Copy exactly the lines from the one containing "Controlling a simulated" through the one containing "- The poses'", both included, and nothing else.
**** DATA
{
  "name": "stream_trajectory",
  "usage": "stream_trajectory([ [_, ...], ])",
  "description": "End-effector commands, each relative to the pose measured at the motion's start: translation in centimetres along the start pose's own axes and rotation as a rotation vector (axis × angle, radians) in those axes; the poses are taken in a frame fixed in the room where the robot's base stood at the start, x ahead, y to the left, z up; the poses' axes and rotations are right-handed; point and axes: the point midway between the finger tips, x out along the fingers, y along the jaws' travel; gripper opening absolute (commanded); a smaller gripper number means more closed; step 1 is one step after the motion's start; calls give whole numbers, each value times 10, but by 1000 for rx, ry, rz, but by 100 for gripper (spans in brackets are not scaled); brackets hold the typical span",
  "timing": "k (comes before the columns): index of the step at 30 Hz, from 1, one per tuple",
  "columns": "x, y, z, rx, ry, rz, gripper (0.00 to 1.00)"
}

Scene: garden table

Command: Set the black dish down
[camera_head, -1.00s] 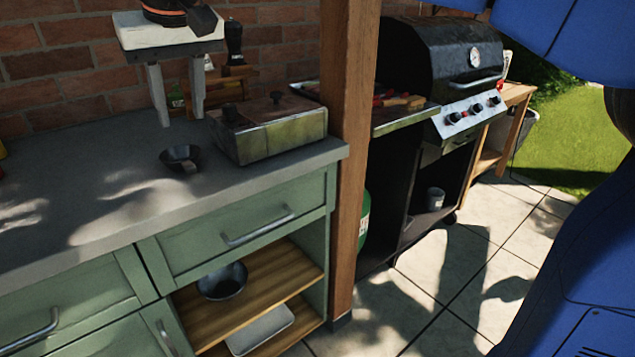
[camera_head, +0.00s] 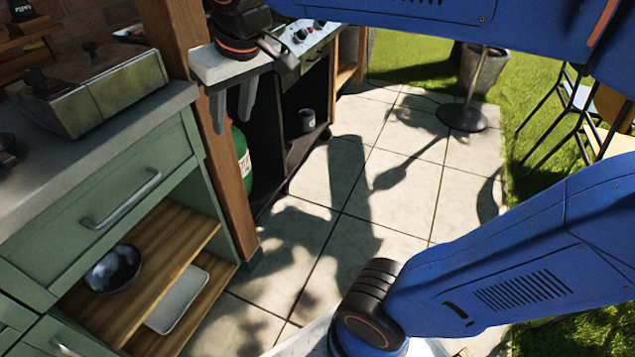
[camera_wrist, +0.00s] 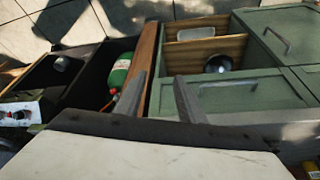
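A small black dish (camera_head: 7,150) sits on the grey counter at the left edge of the head view, partly cut off. My gripper (camera_head: 232,128) is in the upper part of that view, in front of the wooden post and the grill stand, well to the right of the dish. Its two fingers are apart with nothing between them; the wrist view shows the same open gap (camera_wrist: 160,85). A dark, shiny bowl (camera_head: 113,268) stands on the upper wooden shelf below the counter, and it also shows in the wrist view (camera_wrist: 218,64).
A metal box with a lid (camera_head: 95,90) stands on the counter. A pale tray (camera_head: 178,299) lies on the lower shelf. The wooden post (camera_head: 205,130) rises at the counter's end, beside a green gas bottle (camera_head: 241,160). The paved floor (camera_head: 330,200) is mostly clear.

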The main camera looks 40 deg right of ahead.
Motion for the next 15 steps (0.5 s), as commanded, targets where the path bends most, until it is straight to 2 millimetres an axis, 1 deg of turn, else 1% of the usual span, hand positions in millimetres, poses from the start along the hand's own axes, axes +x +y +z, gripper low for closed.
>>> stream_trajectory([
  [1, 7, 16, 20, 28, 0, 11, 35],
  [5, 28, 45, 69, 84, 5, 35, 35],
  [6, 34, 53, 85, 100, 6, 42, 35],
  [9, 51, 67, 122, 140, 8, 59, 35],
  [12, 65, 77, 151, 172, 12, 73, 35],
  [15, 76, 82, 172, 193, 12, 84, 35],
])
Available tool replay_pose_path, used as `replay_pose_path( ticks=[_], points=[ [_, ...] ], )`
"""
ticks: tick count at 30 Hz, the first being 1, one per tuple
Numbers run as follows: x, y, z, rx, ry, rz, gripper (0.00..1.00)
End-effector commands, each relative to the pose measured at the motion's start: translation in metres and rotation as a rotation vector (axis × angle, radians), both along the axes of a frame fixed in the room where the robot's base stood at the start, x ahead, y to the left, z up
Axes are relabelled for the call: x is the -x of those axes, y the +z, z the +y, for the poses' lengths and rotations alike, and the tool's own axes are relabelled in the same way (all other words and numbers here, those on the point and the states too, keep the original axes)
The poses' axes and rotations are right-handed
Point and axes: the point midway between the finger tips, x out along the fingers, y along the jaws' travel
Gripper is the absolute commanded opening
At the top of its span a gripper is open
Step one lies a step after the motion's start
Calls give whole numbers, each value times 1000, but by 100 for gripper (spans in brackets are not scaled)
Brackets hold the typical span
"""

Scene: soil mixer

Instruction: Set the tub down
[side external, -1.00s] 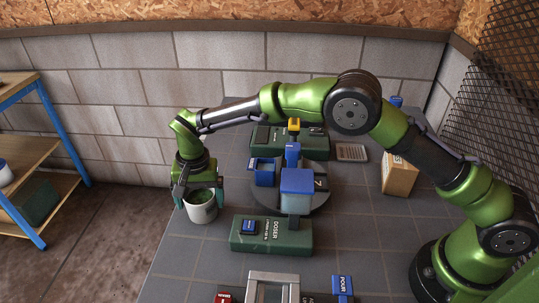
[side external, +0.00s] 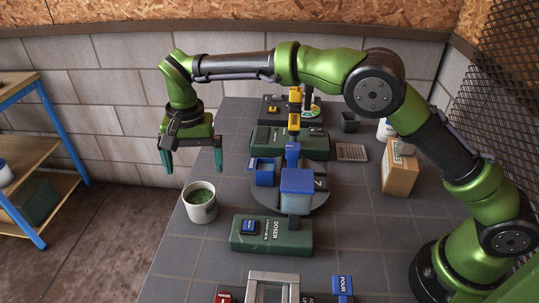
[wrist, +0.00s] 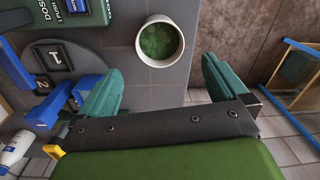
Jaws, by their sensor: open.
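The tub (side external: 199,203) is a white round pot filled with green material. It stands upright on the grey tiled table (side external: 190,258), near the table's left edge in the side view. In the wrist view the tub (wrist: 160,42) shows from above, beyond the fingertips and apart from them. My gripper (side external: 192,168) is open and empty, above and a little behind the tub. Its two teal fingers are spread wide in the wrist view (wrist: 160,80).
The green doser (side external: 270,234) stands right of the tub. A turntable with blue containers (side external: 297,185) is behind it. A cardboard box (side external: 399,172) stands farther right. The table edge drops to the floor just left of the tub.

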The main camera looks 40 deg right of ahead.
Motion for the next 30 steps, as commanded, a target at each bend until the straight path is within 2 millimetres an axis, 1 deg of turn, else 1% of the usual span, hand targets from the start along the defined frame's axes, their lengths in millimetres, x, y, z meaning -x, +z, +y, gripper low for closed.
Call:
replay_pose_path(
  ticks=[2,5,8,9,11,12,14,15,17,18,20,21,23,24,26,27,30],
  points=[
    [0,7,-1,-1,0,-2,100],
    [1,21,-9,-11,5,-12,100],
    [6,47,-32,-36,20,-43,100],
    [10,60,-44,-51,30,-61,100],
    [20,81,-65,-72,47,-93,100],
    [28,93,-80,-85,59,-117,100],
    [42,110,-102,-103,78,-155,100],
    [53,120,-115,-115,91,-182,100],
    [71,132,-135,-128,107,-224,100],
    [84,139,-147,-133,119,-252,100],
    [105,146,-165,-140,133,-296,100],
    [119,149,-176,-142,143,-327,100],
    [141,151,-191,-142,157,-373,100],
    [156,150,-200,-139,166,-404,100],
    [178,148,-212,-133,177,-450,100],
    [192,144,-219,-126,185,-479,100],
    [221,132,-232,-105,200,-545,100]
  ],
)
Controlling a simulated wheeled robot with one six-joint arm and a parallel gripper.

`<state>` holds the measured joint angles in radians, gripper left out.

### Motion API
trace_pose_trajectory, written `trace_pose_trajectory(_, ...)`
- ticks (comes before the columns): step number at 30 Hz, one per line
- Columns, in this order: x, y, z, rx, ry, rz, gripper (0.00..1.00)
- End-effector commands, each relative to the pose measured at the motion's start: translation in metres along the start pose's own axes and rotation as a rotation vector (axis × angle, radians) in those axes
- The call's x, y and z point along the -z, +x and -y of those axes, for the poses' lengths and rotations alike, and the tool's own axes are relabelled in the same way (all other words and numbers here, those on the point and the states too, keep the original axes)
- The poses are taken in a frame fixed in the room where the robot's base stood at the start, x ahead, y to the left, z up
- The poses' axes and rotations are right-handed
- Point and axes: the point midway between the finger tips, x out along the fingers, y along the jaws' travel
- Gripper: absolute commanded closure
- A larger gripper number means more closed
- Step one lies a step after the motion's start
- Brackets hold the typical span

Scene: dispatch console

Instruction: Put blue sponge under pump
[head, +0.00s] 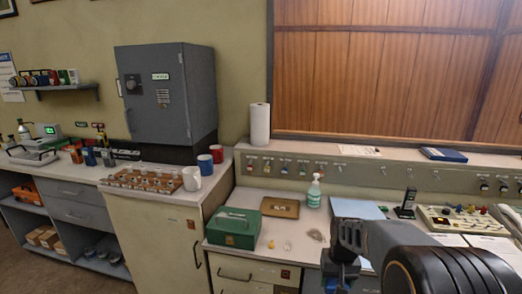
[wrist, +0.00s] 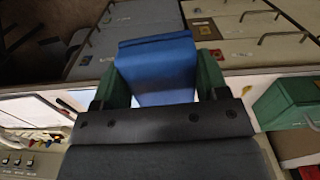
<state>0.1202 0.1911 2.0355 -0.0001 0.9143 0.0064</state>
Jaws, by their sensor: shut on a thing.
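My gripper (wrist: 161,82) is shut on a blue block, the blue sponge (wrist: 156,62), which sits between its two green fingers in the wrist view. In the head view my arm covers the lower right, and the gripper and sponge are mostly hidden there. A small bottle with a dark top, which looks like a pump bottle (head: 23,131), stands at the far left by a white tray. What lies under its spout is too small to tell. The sponge is far from it, over the right part of the console.
A rack of stamps (head: 142,180), a white mug (head: 192,179) and a grey cabinet (head: 168,92) occupy the left counter. Floor shows at the lower left.

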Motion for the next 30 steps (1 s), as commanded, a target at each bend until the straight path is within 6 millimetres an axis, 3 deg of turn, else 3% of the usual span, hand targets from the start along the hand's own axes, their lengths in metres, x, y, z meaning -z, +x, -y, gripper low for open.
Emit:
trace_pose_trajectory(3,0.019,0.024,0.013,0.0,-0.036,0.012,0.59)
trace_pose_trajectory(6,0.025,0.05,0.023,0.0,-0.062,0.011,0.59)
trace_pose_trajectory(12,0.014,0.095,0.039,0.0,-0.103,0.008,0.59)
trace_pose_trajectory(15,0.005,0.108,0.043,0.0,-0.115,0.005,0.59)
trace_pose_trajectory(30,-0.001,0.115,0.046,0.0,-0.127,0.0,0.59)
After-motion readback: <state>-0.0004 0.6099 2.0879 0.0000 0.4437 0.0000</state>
********
**WRITTEN REPLY**
Controlling a simulated wheeled robot with one six-joint arm and a parallel gripper.

`<state>` holds the measured joint angles in radians, gripper left out.

### Motion API
trace_pose_trajectory, written `trace_pose_trajectory(_, ...)`
- ticks (comes before the columns): step number at 30 Hz, one per line
- Columns, in this order: x, y, z, rx, ry, rz, gripper (0.00..1.00)
- End-effector commands, each relative to the pose measured at the motion's start: translation in metres along the start pose's own axes and rotation as a rotation vector (axis × angle, radians) in those axes
- The call's x, y and z point along the -z, +x and -y of those axes, for the poses' lengths and rotations alike, and the tool's own axes are relabelled in the same way (all other words and numbers here, those on the point and the states too, keep the original axes)
- The poses are taken in a frame fixed in the room where the robot's base stood at the start, x ahead, y to the left, z up
- The poses' axes and rotations are right-handed

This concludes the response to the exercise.